Of course, this behavior is not shocking in the pre-modern world. In the Illiad Hector’s widow, Andromache, eventually becomes the concubine of Neoptolemus. He is the son of Achilles, who killed Hector. And, in many traditions, Neoptolemus is the one who kills Andromache’s infant son by Hector, Astyanax. Eventually, the son of Neoptolemus by Andromache inherits his kingdom.

Obviously, the Illiad plays things up for drama, but I think it correctly reflects the values of a pre-modern tribal society. One of my favorite books is Jonathan Kirsch’s The Harlot by the Side of the Road: Forbidden Tales of the Bible. Like the Illiad, the Hebrew Bible has within it stories that reflect values of pre-modern societies very different from ours. Moses, like Muhammad, was a military and political leader as well as a religious prophet, and so it is entirely unsurprising that he was a participant in and director of what we would today term war crimes.

The question from the perspective of the hosts of the Secular Jihadists podcast is how Muslims will react to the fact that in the Koran itself, which most Muslims take to be the literal recitation of the words of God through Muhammad, documents the founder of the religion engaging in sex and war crimes. I think the truth though is that most Muslims won’t be very impacted by these revelations, because for most Muslims Islam is not reducible to the revelation within the Koran.

“Higher religions” tend to have scriptures and texts which serve as the scaffold for their intellectual superstructure. But most people who believe in these religions never read these texts. That’s because most people don’t read much, period. The organized institutional and multi-ethnic religions which have emerged over the last 3,000 years have a complex division of labor among the producers of religious “goods and services”, as well as among the consumers and identifiers. A minority are highly intellectualized, and these are the types who will record the history of the religion.

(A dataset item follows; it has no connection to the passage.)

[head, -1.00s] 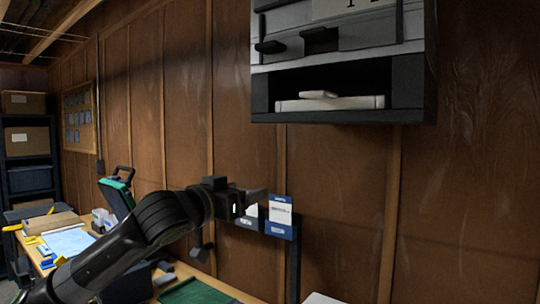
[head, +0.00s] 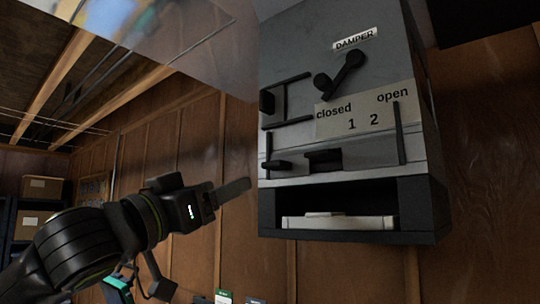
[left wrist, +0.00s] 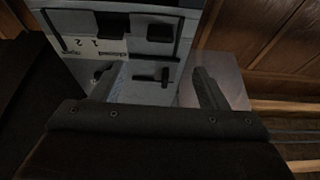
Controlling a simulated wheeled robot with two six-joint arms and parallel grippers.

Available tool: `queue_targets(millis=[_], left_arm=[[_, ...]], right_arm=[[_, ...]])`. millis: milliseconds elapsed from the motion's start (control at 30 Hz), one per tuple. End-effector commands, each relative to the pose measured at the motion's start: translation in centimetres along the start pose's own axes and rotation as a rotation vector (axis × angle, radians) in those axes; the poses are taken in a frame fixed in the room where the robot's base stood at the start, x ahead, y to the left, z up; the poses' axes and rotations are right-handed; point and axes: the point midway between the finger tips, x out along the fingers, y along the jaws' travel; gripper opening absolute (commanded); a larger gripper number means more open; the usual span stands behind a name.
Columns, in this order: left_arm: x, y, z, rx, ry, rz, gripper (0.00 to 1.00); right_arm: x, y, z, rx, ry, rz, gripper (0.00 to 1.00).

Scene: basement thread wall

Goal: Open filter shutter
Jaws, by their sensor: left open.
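A grey wall cabinet (head: 290,60) carries a DAMPER label with a black lever (head: 340,74) and a plate (head: 368,113) reading closed, open, 1 and 2. A black handle (head: 267,103) sits at its left edge. A lower panel (head: 365,153) has a black knob (head: 277,167) and a dark recess (head: 323,160). I cannot tell which part is the filter shutter. My left gripper (head: 234,190) is open, left of the cabinet and apart from it. In the left wrist view its fingers (left wrist: 163,88) are spread, with the black handle (left wrist: 152,78) beyond and between them. My right gripper is not seen.
Below the panel is an open bay with a pale flat block (head: 340,222). A see-through panel (head: 150,35) hangs at upper left. Wooden wall panelling (head: 490,190) lies behind. Boxes on a dark shelf (head: 42,188) stand far left.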

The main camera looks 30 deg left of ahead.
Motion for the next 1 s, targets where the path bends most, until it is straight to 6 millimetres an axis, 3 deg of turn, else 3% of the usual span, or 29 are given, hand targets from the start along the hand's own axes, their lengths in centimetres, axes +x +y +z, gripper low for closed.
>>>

Nearly 2,000 years after his death we know a great deal about the life and times, and ideas, of the great Christian theologian Origen. We know far less about the life and times of the average believer. But I believe that the structure, organization, and folkways of the Christian church in the first half of the 3rd century were arguably far more instrumental in the religion’s success in the 4th century than the particular philosophical arguments which Origen so brilliantly expounded.

Of course from the perspective of many nonbelievers, this seems perverse. Islam, for one, makes a book the very foundation of the religion. And yet ultimately religion persists not because of specific books and beliefs, but general intuitions and cultural phenomena which are evoked by those intuitions. Many people have strong intuitions about “how the world works.” The beliefs of some indigenous tribes about the role of animistic forces may seem bizarre and strange in the particularity, but in the generality, they are totally comprehensible.

Within Islam, it is commonly asserted that Muhammad was the perfect human being. Ergo, a perfect model of how to behave. Additionally, most Muslims accept that the Koran is a literal and straightforward rendering of the facts of Muhammad’s life. The logical implication of this is that the perfect human being had no compunction making use of sex slaves.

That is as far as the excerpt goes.